<今、職場では・・・「不良債権回収業」3・・・>

再度、イチゴの花です

 <今、職場では・・・「不良債権回収業」3・・・>

裁判手続きとは、要するに借りた金を返せ、という判決を取ることである。専門用語では「債務名義の取得」という。この債務名義を取得すれば、強制執行ができる。競売や差し押さえである。



債務者側にすればたまったものではない。そこで、どうするかといえば、農協の各地区にいる理事に頼み込むことになる。何とかならないかと「陳情」するのであるがその理事とて、なじみだったり、自分の支持者であったりすれば、ムゲに断ることは出来ない。


そして、その理事から、常勤の組合長や専務に話がいく。常勤というのは自分の経営政策をなんとかして承認してもらい、自らの経営手腕を発揮したいと思っている。


しかし、それに対しての最大の関門は理事会なのである。理事会で承認されなければ、経営手腕も何もあったものではない。それに、常勤の組合長や専務は三年に一回、理事によって改選される。その支持も得たいために、理事の話を聞かざるを得ない。要するに理事会対策と改選の票を意識せざるを得ないのである。


 だから、事務屋として粛々と作業をしていると突然、「チョット待て」的なニュアンスでさおが指される。それも露骨に「待て」などとは言わない。「○○さんの件だが、○○さんの話も十分聞いてやってくれないか・・・」という具合に・・・。それも上司の常務や部長といった上司を通さずに直接担当課長にくる。

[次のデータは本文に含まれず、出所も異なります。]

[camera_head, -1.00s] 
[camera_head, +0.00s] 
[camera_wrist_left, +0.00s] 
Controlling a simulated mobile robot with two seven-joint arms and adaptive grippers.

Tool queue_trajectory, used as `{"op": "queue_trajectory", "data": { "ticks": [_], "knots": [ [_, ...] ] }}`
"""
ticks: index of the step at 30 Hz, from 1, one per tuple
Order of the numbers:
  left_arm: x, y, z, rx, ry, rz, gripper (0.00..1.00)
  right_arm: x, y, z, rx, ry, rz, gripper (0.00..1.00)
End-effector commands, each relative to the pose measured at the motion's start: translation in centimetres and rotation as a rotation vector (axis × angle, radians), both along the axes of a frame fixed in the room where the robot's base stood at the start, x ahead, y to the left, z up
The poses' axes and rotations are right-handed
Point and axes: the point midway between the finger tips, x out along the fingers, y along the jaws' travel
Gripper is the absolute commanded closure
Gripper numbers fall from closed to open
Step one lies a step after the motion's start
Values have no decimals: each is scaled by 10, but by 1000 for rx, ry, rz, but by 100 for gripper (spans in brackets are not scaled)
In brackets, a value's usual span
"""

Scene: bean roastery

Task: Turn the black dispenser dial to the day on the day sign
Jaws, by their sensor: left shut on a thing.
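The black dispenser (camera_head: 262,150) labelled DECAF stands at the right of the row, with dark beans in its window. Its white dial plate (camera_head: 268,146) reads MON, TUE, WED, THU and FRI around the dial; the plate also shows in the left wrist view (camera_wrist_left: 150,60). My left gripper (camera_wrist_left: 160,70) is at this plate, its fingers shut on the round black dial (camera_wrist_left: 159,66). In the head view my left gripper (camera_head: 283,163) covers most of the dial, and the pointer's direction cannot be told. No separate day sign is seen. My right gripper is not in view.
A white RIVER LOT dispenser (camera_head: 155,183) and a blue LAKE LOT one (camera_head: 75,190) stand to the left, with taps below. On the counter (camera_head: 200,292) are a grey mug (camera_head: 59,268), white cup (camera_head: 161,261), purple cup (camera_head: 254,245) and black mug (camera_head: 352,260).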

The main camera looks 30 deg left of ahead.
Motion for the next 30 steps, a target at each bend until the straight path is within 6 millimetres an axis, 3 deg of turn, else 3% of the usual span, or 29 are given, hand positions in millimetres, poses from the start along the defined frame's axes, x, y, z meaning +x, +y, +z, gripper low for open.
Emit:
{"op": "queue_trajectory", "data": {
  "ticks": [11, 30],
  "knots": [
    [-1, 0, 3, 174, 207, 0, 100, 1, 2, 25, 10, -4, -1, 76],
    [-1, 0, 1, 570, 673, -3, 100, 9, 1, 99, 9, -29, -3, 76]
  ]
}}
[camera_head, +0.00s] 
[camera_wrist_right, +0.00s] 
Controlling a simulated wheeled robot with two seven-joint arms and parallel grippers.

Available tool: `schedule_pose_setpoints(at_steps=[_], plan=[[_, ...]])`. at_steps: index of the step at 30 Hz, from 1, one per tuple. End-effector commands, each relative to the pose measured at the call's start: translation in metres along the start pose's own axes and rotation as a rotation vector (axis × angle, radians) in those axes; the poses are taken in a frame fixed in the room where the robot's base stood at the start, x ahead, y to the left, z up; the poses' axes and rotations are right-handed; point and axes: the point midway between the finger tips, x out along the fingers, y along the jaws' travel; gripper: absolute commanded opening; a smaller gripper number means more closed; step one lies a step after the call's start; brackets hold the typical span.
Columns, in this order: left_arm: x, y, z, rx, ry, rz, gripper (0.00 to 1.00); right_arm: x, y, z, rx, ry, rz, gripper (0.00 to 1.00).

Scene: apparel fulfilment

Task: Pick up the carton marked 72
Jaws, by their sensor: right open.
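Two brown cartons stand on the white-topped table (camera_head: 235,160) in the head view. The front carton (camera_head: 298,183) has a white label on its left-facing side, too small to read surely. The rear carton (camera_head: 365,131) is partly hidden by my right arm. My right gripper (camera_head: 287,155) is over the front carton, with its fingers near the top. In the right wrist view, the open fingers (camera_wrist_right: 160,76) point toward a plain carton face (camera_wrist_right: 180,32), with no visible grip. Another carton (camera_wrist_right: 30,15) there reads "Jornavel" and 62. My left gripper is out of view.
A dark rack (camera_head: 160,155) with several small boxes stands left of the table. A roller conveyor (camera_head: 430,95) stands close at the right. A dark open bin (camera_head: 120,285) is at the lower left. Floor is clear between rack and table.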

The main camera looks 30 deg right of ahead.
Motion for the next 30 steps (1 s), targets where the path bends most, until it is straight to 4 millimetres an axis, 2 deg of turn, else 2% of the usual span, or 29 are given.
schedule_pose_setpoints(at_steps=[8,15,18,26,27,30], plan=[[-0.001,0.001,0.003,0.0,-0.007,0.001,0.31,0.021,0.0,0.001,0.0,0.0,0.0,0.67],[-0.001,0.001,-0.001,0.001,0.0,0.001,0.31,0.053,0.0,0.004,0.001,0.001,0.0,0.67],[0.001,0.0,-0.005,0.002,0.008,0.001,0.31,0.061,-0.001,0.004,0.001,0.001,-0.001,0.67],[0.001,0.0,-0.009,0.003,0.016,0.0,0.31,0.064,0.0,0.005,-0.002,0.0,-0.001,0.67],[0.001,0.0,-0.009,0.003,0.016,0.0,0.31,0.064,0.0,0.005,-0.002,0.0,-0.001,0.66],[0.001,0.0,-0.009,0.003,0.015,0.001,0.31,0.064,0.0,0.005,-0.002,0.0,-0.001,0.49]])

課長はだいたい来ることはその案件によって情報を得てあるのでわかる。そうすれば、常勤の顔もチョットは立てなければならなくなる。一回か二回ぐらいは話を聞く機会は設ける。しかし、そのことによって取り立て方針を変えることはまずない。


一ヶ月か二ヶ月先延ばしになる程度である。なおかつ、常勤から話が来ることがある。そうすれば、部長や常務に報告し、彼らに「盾」になってもらう。それしかないのである。何のために役つきで高い給料をもらっているか・・・ということである。



 この「チョット待て」は案件によって全然違う。すべて一様ではない。たまには、理事会で「この取り立て方はダメダ」と直接指摘されることもある。そうなれば、それは我々下っ端の問題ではなくなる。常勤の判断である。常勤が変な判断をすれば、不良債権の解消という「大義名分」な反することになる。



これが、「農協的」といわれる所以である。弁護士によく言われる「農協って甘いね・・・」と。銀行なんかこんなことは絶対しないといっていい。何しろ「利潤」を求めるのが仕事であるからである。そのためには「ハゲタカ」でもなんでもする。


 とにかく、裁判をするということは債務名義を取るということである。これさえ取ってしまえば、いかようにも処理できる。これを取ってしまえば、「チョット待て」もなかなか来ない。来たとしても「裁判で決まったことであるから」と、突っぱねることが出来るかである。